Ist also alles in Butter und kann bei chinesischem Billigstahl Entwarnung gegeben werden? So optimistisch ist Professor Marc Bungenberg, Direktor des Europa-Instituts an der Universität des Saarlandes, nicht. „Immerhin beweist die EU damit, dass sie handlungsfähig ist und dies auch in Zukunft bleiben will.“ Denn zwischen der EU und China schwelt immer noch der Streit darüber, ob die chinesische Wirtschaftsordnung mittlerweile so organisiert ist, dass ihr der Status einer Marktwirtschaft anerkannt wird oder nicht (siehe Info). Dieser Status war China nach dessen Auffassung bei seinem Beitritt zur Welthandelsorganisation (WTO) im Dezember 2001 versprochen worden. Nach 15 Jahren sollte es soweit sein. Als die Frist am 11. Dezember 2016 abgelaufen war, verweigerten die EU und die USA die Anerkennung. Vor allem die EU fürchtete, dass es dann schwieriger würde, Anti-Dumping-Zölle auf chinesische Produkte erheben zu dürfen.

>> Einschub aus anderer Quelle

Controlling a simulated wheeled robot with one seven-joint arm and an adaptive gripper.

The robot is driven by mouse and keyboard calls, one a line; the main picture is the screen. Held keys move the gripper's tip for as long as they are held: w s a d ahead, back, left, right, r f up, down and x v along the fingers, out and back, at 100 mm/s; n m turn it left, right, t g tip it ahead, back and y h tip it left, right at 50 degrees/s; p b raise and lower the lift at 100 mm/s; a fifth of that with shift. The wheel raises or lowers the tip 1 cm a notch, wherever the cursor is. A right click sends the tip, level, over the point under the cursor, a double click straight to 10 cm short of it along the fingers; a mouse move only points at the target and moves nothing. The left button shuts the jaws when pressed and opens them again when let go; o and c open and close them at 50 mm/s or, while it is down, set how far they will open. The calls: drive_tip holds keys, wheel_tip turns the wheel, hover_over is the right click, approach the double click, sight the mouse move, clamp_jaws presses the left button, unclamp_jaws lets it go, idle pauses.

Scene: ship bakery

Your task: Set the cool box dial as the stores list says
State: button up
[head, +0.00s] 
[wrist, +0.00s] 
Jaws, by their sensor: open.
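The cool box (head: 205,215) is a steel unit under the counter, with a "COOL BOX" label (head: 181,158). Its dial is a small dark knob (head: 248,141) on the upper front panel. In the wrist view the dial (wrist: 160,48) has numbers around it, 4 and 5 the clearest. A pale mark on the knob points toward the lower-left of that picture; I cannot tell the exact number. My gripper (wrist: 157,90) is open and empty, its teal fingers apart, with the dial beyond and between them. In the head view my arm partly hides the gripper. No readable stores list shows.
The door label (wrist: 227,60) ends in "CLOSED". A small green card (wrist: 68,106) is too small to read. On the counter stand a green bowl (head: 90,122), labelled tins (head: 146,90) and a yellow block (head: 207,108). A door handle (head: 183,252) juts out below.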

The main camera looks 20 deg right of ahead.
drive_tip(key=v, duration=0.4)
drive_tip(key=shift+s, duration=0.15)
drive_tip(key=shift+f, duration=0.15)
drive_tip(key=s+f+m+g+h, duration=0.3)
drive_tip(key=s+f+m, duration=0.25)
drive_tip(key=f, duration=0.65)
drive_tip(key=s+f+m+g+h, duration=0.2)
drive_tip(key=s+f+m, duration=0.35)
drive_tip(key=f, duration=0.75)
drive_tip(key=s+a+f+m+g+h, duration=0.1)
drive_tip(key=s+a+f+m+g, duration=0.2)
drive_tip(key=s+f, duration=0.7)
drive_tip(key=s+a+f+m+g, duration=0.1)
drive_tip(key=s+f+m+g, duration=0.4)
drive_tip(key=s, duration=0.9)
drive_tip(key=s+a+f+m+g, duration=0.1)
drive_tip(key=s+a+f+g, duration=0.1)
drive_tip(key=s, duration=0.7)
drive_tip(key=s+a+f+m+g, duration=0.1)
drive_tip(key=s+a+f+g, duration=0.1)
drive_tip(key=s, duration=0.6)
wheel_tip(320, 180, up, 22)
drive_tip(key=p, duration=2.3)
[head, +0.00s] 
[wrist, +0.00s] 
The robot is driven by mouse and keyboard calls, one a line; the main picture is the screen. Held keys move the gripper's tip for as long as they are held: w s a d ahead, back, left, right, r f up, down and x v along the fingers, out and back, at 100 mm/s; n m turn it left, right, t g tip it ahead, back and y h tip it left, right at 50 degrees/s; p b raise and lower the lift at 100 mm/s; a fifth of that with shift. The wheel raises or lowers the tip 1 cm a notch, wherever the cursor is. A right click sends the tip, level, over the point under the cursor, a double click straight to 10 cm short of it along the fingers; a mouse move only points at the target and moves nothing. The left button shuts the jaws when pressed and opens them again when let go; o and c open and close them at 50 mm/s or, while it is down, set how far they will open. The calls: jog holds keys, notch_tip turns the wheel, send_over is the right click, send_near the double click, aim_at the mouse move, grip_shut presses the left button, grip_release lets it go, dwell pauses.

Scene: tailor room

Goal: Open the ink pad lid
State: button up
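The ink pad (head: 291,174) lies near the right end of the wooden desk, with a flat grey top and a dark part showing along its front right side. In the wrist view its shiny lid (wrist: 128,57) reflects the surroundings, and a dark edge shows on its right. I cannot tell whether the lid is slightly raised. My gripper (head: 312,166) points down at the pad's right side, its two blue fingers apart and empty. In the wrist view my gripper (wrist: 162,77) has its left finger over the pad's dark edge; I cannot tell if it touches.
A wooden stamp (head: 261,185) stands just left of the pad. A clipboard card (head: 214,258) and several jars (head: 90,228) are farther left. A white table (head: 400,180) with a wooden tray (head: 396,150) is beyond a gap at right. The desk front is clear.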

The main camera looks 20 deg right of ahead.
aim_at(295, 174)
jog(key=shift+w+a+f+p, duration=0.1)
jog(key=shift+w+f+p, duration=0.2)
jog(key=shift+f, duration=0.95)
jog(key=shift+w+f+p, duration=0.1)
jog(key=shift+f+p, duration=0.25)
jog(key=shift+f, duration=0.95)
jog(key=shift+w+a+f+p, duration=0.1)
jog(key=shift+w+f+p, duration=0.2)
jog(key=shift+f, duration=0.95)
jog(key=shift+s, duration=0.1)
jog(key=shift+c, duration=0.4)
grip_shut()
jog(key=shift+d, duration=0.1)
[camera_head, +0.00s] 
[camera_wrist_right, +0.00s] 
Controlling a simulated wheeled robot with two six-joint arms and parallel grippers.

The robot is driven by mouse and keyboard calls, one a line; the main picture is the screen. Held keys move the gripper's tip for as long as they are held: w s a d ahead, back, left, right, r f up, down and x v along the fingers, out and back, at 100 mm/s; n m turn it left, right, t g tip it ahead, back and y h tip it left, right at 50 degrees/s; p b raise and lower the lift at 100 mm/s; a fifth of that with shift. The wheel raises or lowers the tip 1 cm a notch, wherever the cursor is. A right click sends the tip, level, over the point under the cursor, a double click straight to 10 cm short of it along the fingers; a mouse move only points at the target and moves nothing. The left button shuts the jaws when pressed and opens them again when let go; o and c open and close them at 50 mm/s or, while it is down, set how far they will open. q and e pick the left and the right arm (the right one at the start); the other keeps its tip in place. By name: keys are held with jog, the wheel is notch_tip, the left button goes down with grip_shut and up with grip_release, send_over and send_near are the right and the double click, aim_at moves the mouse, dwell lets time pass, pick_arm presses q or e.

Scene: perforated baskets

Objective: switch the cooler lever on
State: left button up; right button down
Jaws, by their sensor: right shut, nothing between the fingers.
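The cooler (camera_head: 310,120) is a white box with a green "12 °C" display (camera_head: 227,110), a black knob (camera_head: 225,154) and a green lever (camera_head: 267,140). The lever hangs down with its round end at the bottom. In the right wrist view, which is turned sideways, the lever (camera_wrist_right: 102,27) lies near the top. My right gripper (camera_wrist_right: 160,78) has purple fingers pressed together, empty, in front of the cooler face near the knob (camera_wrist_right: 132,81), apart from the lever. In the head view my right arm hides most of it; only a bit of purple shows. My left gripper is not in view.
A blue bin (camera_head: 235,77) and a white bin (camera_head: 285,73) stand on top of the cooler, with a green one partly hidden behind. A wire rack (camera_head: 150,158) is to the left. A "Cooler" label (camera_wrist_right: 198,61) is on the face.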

„Das eine hat mit dem anderen nichts zu tun“, sagt Bungenberg, dessen Arbeits- und Forschungsschwerpunkte im europäischen und internationalen Wirtschaftsrecht liegen. „Die Europäer und die Amerikaner hätten China als Marktwirtschaft anerkennen können – was es allerdings nicht ist –, ohne die Berechnungsmethoden für Antidumping-Maßnahmen ändern zu müssen“, ist er überzeugt. Andere Länder wie Australien, Brasilien oder Südafrika hätten diesen Weg gewählt. „Sie taten China den Gefallen, änderten an ihrer Strafzoll-Politik allerdings nichts.“

Jetzt richtet sich der Zorn Chi­nas ausschließlich gegen die EU und die USA. Schon einen Tag nach Ablauf der 15-Jahres-Frist – am 12. Dezember 2016 – hat die Volksrepublik die Europäer und US-Amerikaner „wegen ihres Antidumping-Rechts bei der WTO verklagt“, erinnert der Saarbrücker Hochschullehrer. Ein solches Verfahren könne sich über mehrere Jahre hinziehen. Es hindere die Europäer aber nicht daran, ein neues Antidumping-Regelwerk zu erarbeiten, das wasserdicht ist, und das dann auch als bindende Verordnung verabschiedet werden könnte. Dabei sei Europa auf einem guten Weg. Derzeit würde ein Maßnahme-Katalog zwischen der Kommission, dem EU-Parlament und dem Rat abgestimmt, „bei dem man China zwar entgegenkommt, dem Land aber auch seine Grenzen aufzeigen kann“. Damit wird ein Kommissionsvorschlag vom November 2016 überarbeitet. Dieser hatte den Nachteil, „dass er für die europäische Industrie eine Verschlechterung gegenüber der derzeitigen Rechtslage bedeuten würde“. Daher habe vor allem das Parlament eine Nachbesserung verlangt.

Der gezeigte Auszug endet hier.